CSAT Solved Papers/ 2025/Q62

2025 CSAT — Q62

Verbal Reading comprehension 2.5 marks Hard

Passage

There has been no democracy that has grown economically without corporate capitalism. It helps in modernizing the economy and enabling the transition from rural to urban, and agriculture to industry and services, which are inevitable with growth. It generates jobs — and there is no other way to fix a country’s unemployment challenge without a further impetus to private business. Big companies can operate on a large scale and become competitive both domestically and externally. A vibrant corporate capitalist base also leads to additional revenues for the State — which in turn, can be used for greater welfare for the marginalized and creating a more level playing field in terms of opportunities.

With reference to the above passage, the following assumptions have been made:

I. Corporate capitalism promotes the growth of labour force and provides more employment opportunities.

II. Poor and marginalized sections of population are benefited by corporate capitalism due to trickle-down effect.

Which of the above assumptions is/are valid?

  1. A I only Answer
  2. B II only
  3. C Both I and II
  4. D Neither I nor II

Thinking pathway

Locate. This is a valid-assumption question — find the unstated premise the argument leans on — and watch which mechanism the passage actually names. The passage’s employment claim is explicit (“It generates jobs… no other way to fix… unemployment without… private business”) — that is Statement I. For the marginalized, the passage names a specific route: corporate revenues → the State → welfare and a level playing field.

Test — negate it, and check the mechanism. Negate I — suppose corporate capitalism does not provide employment — and the passage’s anti-unemployment argument collapses. So I is valid. Statement II says the marginalized benefit “due to trickle-down effect.” Negate II — “they are not benefited by trickle-down” — and the passage is not contradicted, because the passage never claimed market trickle-down; it claimed benefit via State-revenue-funded welfare, a deliberate redistribution. II attaches the wrong mechanism, so it is not the assumption the passage makes.

Eliminate by anatomy. (b) and (c) admit II, which gets the cause-and-effect direction wrong — it swaps the passage’s State-welfare channel for a market trickle-down channel, which are different (one is deliberate redistribution, the other is automatic market spillover). (d) wrongly rejects I, the explicit employment premise. The transferable rule: a benefit the passage routes through one mechanism is not an assumption when restated through a different mechanism. Key: (a).

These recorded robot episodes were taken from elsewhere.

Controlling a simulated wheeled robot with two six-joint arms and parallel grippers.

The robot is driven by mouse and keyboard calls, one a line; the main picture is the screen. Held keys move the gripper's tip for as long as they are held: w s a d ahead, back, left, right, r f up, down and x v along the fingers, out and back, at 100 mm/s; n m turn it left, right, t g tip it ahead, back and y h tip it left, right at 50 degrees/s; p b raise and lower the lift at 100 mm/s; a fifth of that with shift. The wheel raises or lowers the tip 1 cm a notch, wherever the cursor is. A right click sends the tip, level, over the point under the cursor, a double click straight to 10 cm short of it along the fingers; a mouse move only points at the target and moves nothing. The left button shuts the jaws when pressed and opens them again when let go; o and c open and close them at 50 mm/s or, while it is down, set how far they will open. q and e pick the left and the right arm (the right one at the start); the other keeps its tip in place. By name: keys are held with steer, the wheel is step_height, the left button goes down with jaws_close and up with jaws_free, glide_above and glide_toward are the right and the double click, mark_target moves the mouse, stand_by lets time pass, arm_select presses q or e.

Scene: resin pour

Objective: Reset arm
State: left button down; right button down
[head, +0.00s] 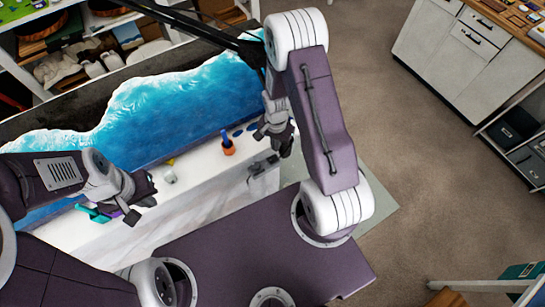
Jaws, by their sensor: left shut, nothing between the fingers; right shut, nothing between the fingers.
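My left gripper (136,200) comes in from the left and hangs near the front edge of the white table. It is shut and empty. A teal object lies just behind and below it. My right gripper (275,138) hangs at the table's right end, pointing down beside the blue-and-white resin picture (180,105). It is also shut and empty. The purple arm link of my right arm stands bent in the middle of the view.
On the white table (195,192) stand an orange cup (228,148) with a blue item in it and a small whitish cup (170,177). White cabinets (455,62) stand at the upper right. Shelves (60,55) line the upper left. Brown carpet (425,175) is clear at right.

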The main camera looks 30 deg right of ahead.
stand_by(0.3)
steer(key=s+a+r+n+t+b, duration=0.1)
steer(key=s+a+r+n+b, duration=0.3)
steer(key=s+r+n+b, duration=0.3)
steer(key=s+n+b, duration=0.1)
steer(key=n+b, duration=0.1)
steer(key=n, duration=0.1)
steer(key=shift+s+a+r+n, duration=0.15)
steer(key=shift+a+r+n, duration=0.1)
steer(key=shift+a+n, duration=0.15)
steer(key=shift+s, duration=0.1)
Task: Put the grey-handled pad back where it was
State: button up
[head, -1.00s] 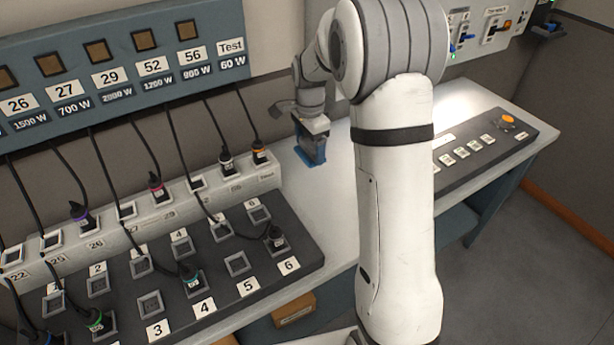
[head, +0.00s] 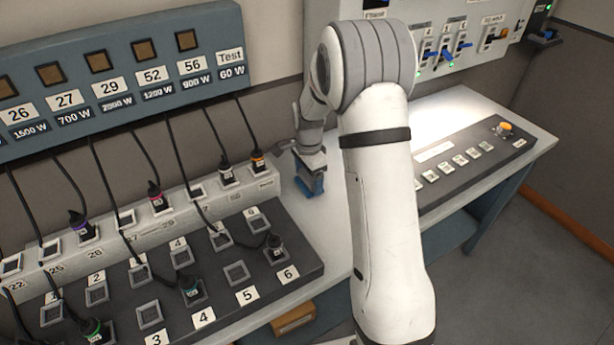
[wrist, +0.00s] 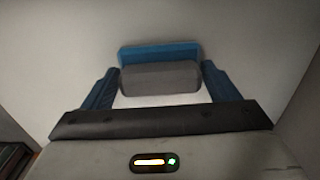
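The grey-handled pad (wrist: 160,78) shows in the wrist view as a grey block handle in front of a blue pad face. My gripper (wrist: 161,72) has its two blue fingers against both ends of the grey handle, so it is shut on it. In the head view my gripper (head: 310,172) points down over the white desk top, right of the plug strip, with blue at its lower end. I cannot tell whether the pad touches the desk.
The white plug strip (head: 140,215) and numbered socket board (head: 215,290) with hanging cables lie left. A dark control panel (head: 465,165) lies on the desk right of my arm. A wall box with blue-handled faders (head: 445,45) is behind.

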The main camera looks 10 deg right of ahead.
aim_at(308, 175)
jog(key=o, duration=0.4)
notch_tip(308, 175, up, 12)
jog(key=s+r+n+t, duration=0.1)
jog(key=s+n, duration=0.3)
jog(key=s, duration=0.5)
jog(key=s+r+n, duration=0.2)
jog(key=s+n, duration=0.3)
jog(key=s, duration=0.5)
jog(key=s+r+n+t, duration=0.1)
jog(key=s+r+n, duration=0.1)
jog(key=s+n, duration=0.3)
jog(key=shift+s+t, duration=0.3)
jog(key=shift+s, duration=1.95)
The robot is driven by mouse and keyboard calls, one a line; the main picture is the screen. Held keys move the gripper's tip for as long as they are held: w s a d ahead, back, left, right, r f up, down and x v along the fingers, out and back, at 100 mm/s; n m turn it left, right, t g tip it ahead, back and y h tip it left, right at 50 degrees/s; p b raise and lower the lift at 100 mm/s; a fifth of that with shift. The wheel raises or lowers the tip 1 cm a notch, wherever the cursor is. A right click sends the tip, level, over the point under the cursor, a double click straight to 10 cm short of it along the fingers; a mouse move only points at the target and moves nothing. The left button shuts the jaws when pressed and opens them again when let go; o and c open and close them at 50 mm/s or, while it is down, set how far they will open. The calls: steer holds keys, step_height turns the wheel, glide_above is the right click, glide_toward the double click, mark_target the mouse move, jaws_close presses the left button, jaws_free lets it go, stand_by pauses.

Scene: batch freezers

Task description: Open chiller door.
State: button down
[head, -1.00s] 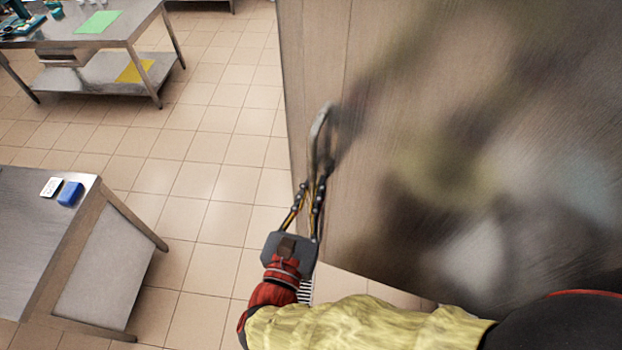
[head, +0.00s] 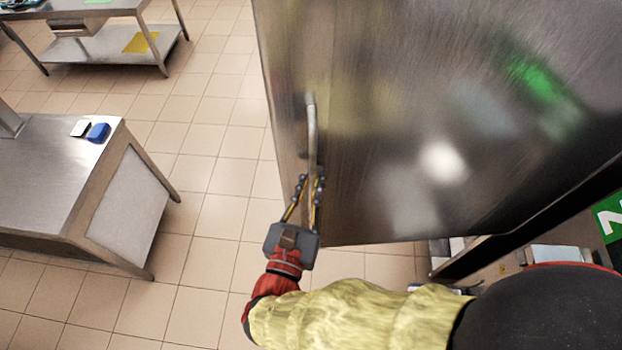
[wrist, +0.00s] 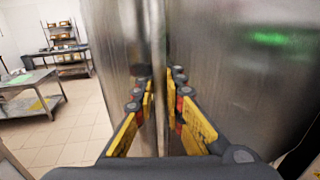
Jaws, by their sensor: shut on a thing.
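The chiller door (head: 400,110) is a brushed steel panel that fills the upper right of the head view. It stands swung open, with the dark cabinet edge and some of the inside showing at the lower right. Its vertical bar handle (head: 312,125) is near the door's left edge. My gripper (head: 311,180) is shut on the lower part of the handle. In the wrist view the handle (wrist: 156,60) runs between the two yellow-and-black fingers of my gripper (wrist: 158,90). The fingertips are partly hidden against the door.
A steel table (head: 50,180) with a blue block (head: 98,132) and a white item (head: 80,128) stands at the left. Another table (head: 85,10) with a yellow sheet on its shelf is at the back left. Tiled floor (head: 215,180) between them and the door is clear.

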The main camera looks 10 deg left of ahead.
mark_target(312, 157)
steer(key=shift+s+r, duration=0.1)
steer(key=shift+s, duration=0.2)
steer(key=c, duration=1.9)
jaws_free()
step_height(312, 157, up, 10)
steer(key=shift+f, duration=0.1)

Why this one is tricky (a close call). Statement II is a fine call: the passage clearly says the marginalized benefit, so it is tempting to accept II as “substantially” what the passage assumes. II is invalid because the passage’s stated channel is State-revenue-funded welfare/redistribution — the opposite of a laissez-faire “trickle-down effect.” The mechanism mismatch is the whole point: a benefit the passage routes through deliberate redistribution is not an assumption when restated as automatic market spillover. Key: (a).

Evidence in the text

Statement I: “It generates jobs — and there is no other way to fix a country’s unemployment challenge without a further impetus to private business” — the argument relies on corporate capitalism providing employment (I). Statement II: the passage routes benefit to the marginalized through STATE REVENUE and welfare (“additional revenues for the State — which… can be used for greater welfare for the marginalized”), i.e. deliberate redistribution — NOT a market “trickle-down effect.” II misattributes the mechanism the passage actually states.

Worked rationale

Statement I. The passage states corporate capitalism “generates jobs” and that there is “no other way to fix a country’s unemployment challenge without a further impetus to private business.” Providing employment is exactly the premise the anti-unemployment argument rests on. Negate I and that argument falls. I is valid.

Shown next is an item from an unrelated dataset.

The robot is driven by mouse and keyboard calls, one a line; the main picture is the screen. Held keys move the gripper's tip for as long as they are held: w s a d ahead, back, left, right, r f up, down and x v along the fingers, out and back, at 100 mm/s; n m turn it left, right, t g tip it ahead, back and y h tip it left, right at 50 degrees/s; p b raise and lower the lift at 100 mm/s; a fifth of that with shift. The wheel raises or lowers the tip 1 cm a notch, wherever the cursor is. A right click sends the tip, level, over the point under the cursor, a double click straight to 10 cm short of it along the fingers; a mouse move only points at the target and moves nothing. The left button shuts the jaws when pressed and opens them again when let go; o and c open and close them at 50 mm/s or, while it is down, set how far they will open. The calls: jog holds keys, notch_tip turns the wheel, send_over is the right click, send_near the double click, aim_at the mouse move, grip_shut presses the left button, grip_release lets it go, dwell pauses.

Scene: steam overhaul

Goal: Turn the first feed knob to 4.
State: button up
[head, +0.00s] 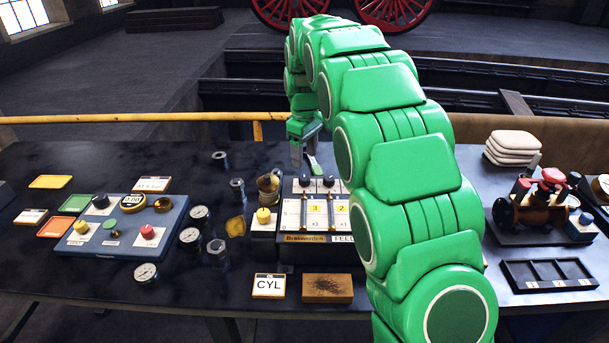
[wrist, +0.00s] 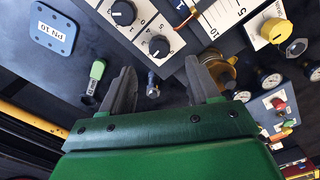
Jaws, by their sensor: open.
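The right feed knob (head: 328,181) shows at the top of the wrist view (wrist: 123,13). I cannot read exactly which number either knob points to. My gripper (head: 304,152) is above and behind the panel. In the wrist view, its open, empty jaws (wrist: 161,68) point toward the left knob, apart from it.
A yellow knob (head: 263,216) and a brass fitting (head: 268,184) sit left of the feed knobs. Gauges (head: 190,235) and a blue control box (head: 122,240) are further left. A yellow rail (head: 150,117) runs behind the bench.

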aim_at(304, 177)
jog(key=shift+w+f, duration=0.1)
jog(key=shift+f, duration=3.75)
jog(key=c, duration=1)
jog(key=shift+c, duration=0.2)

Statement II. The passage does say the marginalized are benefited — but specifically because “a vibrant corporate capitalist base… leads to additional revenues for the State — which in turn, can be used for greater welfare for the marginalized.” That is benefit via State redistribution, not via a market “trickle-down effect.” II names the wrong mechanism; negating “trickle-down” does not contradict the passage’s State-welfare claim. II is invalid (mechanism mismatch).

Answer: (a) I only.

Why the other options miss

  • B
    cause and effect reversed: attributes the marginalized’s benefit to “trickle-down,” the opposite of the passage’s deliberate State-welfare redistribution — and rejects the genuine employment premise (I).
  • C
    half right, half wrong: takes I correctly but admits II, which names the wrong mechanism.
  • D
    an unsupported leap: over-rejects; misses the explicit employment premise (I).

Specialist insight

II is the trap that rewards reading the mechanism, not just the outcome. Both “trickle-down” and the passage’s route end in “the marginalized benefit,” so a fast reader equates them. But trickle-down is an automatic market spillover; the passage’s route is State revenue deliberately spent on welfare — a redistribution, even an anti-trickle-down stance. CSAT valid-assumption items reward catching that the passage assumed a different causal channel than the option asserts.

The trap, in one line

II credits "trickle-down" for the marginalized's benefit, but the passage routes it through State-revenue welfare (redistribution) — wrong mechanism; only I holds — (a).